• **Recorded information**:
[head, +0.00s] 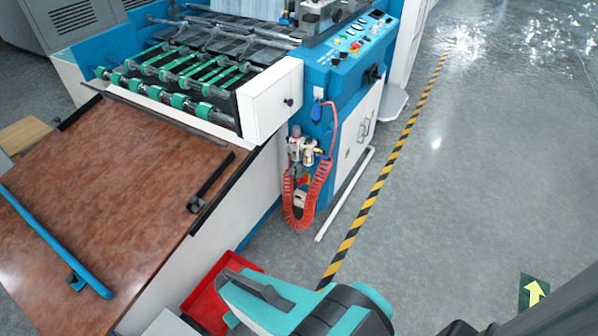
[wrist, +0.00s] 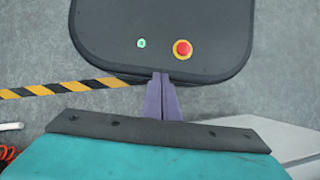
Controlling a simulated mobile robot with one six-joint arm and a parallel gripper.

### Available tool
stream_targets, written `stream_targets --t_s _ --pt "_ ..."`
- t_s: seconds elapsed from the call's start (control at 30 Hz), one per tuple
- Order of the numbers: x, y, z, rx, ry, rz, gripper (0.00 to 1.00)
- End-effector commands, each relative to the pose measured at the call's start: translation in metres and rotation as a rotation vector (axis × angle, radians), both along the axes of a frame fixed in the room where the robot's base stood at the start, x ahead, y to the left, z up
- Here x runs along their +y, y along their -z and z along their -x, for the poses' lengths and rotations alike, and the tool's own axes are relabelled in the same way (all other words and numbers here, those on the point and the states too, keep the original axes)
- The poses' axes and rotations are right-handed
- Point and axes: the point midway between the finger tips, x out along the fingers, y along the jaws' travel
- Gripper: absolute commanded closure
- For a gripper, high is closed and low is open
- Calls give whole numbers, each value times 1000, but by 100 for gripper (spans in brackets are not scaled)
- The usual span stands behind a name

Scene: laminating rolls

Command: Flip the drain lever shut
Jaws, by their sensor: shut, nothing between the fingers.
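The drain lever cannot be made out for certain. An air-supply unit (head: 300,150) with small valves and gauges is mounted on the side of the blue and white machine in the head view. A small red part (head: 303,181) sits just below it, partly behind a coiled red hose; I cannot tell whether it is the lever. My gripper (wrist: 161,76) shows its two purple-grey fingers shut and empty in the wrist view. In the head view my teal arm is low in the picture, below and apart from the air unit. The wrist view does not show the unit.
The coiled red hose (head: 291,210) hangs in a loop below the unit. A red tray (head: 207,301) is on the floor beside the brown sloping board (head: 130,170). A yellow-black floor stripe (head: 375,200) runs past the machine.

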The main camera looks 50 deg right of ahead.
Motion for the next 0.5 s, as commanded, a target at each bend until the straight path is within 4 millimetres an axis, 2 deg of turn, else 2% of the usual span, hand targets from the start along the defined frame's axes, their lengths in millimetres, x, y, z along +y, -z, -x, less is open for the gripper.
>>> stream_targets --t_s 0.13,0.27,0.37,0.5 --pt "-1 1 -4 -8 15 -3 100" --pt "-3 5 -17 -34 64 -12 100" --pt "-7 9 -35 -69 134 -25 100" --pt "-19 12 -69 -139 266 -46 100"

• **Your objective**: Locate the lines above that contain "poses" and copy them.

• **Task output**:
- Here x runs along their +y, y along their -z and z along their -x, for the poses' lengths and rotations alike, and the tool's own axes are relabelled in the same way (all other words and numbers here, those on the point and the states too, keep the original axes)
- The poses' axes and rotations are right-handed

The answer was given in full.